Using Bowditch as an example, Harbour observed that such players rely ‘on a fine margin of error. It’s a fine balance.

‘He came unstuck in world terms because of his extravagant play.’

That same year, Guernsey welcomed players of the calibre of Abbas Kaoud, fast-rising Aussie star Glen Brumby, New Zealander Craig Blackwood and a Khan - Karimullah.

But King’s crowds were, in time, to witness an altogether better Kiwi and a classier Khan.

Mohibullah, the elder brother of the great Jansher, was the highest-ranked ever to play here, rising to number-two in the world.

Sadly, he did not produce his best form on the colder King’s courts, although he was to reach the open semis in 1982 and not long afterwards was caught carrying cannabis into the United Kingdom.

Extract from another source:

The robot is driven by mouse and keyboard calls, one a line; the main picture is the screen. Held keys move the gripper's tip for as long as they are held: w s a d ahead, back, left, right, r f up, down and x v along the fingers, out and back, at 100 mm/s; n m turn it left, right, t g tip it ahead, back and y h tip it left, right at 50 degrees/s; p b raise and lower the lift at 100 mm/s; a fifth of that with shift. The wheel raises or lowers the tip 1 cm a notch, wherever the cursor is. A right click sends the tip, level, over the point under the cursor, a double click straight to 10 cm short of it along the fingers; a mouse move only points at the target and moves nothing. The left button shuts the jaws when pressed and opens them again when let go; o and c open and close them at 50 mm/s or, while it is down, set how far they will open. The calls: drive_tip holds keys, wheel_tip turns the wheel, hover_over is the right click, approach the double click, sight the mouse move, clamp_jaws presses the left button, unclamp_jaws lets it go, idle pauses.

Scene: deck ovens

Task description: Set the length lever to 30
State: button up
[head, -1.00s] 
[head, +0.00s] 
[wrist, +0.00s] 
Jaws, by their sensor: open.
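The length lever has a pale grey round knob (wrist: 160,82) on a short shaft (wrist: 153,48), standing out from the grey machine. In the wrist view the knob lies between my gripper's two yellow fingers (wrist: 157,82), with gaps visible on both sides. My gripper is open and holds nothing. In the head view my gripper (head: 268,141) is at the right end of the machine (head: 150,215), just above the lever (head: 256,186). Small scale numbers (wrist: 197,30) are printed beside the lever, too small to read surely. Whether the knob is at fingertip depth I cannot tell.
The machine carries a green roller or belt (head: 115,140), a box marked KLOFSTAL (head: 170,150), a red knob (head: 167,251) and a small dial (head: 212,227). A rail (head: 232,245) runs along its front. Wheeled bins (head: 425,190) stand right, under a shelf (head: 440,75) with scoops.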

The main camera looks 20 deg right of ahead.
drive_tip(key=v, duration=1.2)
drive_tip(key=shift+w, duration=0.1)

He claimed he had been forced to carry the cannabis in his squash bags by Pakistani gangsters.

The courts didn’t believe his story and he was sentenced to eight years jail. He served the full eight years as he refused to admit to the crime or give names.

The 1982 open tournament, the last of its kind, attracted not only Mohibullah, but also the top Kiwi, Ross Norman who is best remembered for winning the World Open in 1986 when he surprisingly beat Jahangir Khan in the final 9-5, 9-7, 7-9, 9-1.

The win marked the end of a five-year unbeaten run for Jahangir.

Norman, who reached world number two, had previously vowed: ‘One day Jahangir will be slightly off his game and I will get him.’

But in Guernsey, four years earlier, the top-seeded Norman had to settle for picking up the runners-up cheque, beaten 9-2 in the fifth by Gawain Briars, the British number two and world-ranked 11th.